According to the spoilers, all’s well that ends well in the Downton Abbey finale, with loose ends nicely tied up or heading that way, and considerable happiness all around. That’s the kind of ending I Ilike.
But what happens next?
The last episode of the series is set on New Year’s Day, 1926. That means that a very major event is coming up quickly: the stock market crash, beginning on Wall Street and spreading around the world. Fortunes will be wiped out overnight. Fortunately for the Abbey gang, thanks to the wise management of Matthew, Tom, and Mary, all will be well, and the placid life of privilege will continue in that isolated little corner of Yorkshire.
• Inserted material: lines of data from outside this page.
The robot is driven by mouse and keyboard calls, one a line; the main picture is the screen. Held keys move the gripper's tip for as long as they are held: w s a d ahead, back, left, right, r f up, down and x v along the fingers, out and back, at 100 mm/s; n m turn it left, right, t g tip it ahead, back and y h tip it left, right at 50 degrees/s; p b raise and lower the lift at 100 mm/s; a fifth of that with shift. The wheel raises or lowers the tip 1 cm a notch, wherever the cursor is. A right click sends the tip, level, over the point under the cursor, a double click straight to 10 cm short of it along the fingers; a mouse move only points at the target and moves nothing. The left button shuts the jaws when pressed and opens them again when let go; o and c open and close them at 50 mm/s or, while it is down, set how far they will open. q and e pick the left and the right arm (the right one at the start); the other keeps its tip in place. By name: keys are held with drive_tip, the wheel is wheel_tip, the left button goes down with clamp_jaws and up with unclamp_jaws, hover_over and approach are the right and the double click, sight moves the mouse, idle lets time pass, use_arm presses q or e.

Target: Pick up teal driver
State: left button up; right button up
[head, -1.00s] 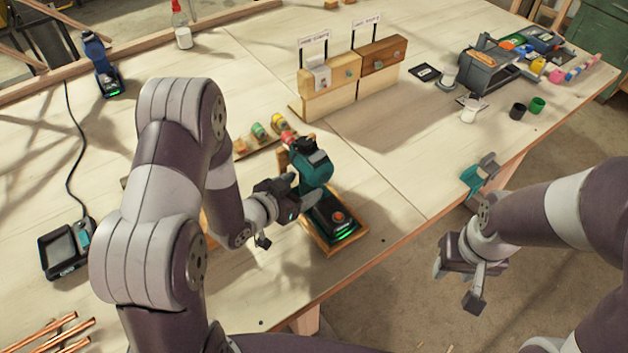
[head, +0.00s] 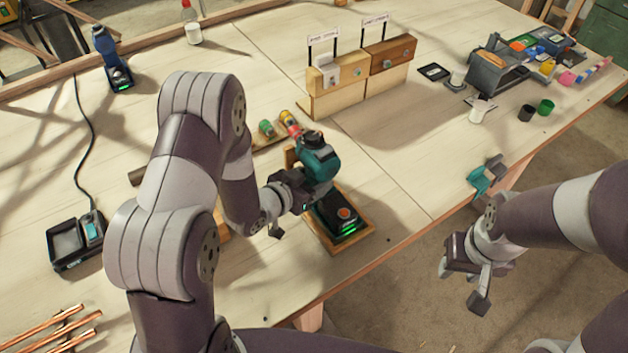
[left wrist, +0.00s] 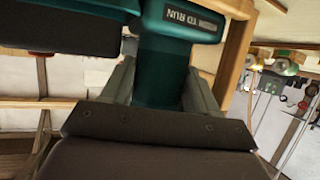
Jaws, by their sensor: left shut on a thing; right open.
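The teal driver (head: 317,160) stands upright at the near middle of the table. Its black foot (head: 335,212), with an orange button and a green light, is in a shallow wooden tray (head: 366,236). My left gripper (head: 303,184) is shut on the driver's handle from the left. In the left wrist view, the teal handle (left wrist: 160,70) is between the fingers, with upside-down lettering above. I cannot tell whether the foot is clear of the tray. My right gripper (head: 463,284) is open and empty, off the table's front edge.
A blue driver (head: 110,55) stands at the back left. A black charger (head: 75,240) and copper rods (head: 60,335) lie left. Wooden blocks with signs (head: 340,80) stand behind. A teal clamp (head: 485,177) is on the front edge. The table right of the tray is clear.

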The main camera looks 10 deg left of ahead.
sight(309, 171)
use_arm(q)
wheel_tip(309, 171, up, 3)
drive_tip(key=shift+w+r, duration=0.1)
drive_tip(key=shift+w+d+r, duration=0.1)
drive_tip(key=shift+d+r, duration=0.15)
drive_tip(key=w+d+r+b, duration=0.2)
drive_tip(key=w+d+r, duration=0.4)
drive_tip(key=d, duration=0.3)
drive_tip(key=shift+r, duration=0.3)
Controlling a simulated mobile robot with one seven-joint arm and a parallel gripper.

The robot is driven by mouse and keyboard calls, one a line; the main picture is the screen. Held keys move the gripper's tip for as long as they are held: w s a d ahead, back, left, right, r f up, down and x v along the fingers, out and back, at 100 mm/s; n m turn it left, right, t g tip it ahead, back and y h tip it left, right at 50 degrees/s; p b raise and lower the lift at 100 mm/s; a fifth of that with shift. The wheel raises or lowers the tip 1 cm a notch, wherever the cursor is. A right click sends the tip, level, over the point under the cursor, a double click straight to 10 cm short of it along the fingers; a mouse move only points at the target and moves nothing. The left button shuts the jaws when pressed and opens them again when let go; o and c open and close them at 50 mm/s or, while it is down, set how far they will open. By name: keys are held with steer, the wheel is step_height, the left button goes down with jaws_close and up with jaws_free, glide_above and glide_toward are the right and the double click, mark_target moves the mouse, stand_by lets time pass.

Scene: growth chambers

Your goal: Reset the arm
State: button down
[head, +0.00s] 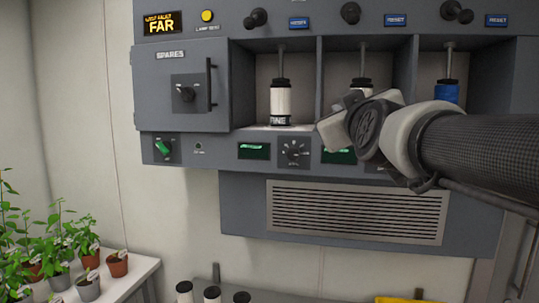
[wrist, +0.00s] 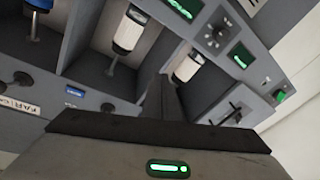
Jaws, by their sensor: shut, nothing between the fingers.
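My arm (head: 480,150) reaches in from the right in the head view, in front of the grey wall unit (head: 210,217). Its wrist end covers part of the middle bay. My gripper shows in the wrist view (wrist: 168,98), with its dark fingers shut together and empty, pointing towards the unit's bays. In the head view the fingertips are hidden or cannot be made out. The bays hold a white cylinder (head: 281,100) on the left, a second white cylinder (head: 362,83) partly behind my wrist, and a blue cylinder (head: 446,92) on the right.
Black knobs (head: 255,18) and blue RESET labels (head: 395,20) line the unit's top. A SPARES door (head: 165,95) is closed at left. Potted plants (head: 118,264) stand on a white table at lower left. Dark-capped cylinders (head: 212,294) and a yellow object (head: 405,300) lie below.

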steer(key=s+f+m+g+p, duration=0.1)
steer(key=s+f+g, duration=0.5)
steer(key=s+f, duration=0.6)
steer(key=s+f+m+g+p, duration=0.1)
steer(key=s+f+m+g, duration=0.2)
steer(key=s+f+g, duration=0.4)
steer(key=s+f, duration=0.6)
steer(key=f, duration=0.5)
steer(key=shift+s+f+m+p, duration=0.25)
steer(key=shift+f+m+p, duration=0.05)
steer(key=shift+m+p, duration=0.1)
But not so across sea. We know that Cora’s American family are extremely wealthy speculators. They will lose everything. Impoverished and humiliated, they will take refuge in England, where no one knows them and where they can sponge off Robert (who owes them a debt from decades ago, when he married Cora Levinson and got her fortune along with her).
Of course, the English family (except for Tom, perhaps) is more than a bit embarrassed by these crass family-members-by-marriage. Robert stuffs them all into one of the empty, outlying farms, and the well-brought-up Downton family members try politely to ignore them. The American visitors transform into permanent residents and offend all but the most brutish locals with their bumptuousness. On the bright side, this provides many an opportunity for nasty witticisms from Lady Mary and the Dowager Countess.
Romances and rivalries between the two family branches are inevitable.
This sequel series could go on for generations of Crawleys and Levinsons. All that’s lacking is the writer. I volunteer.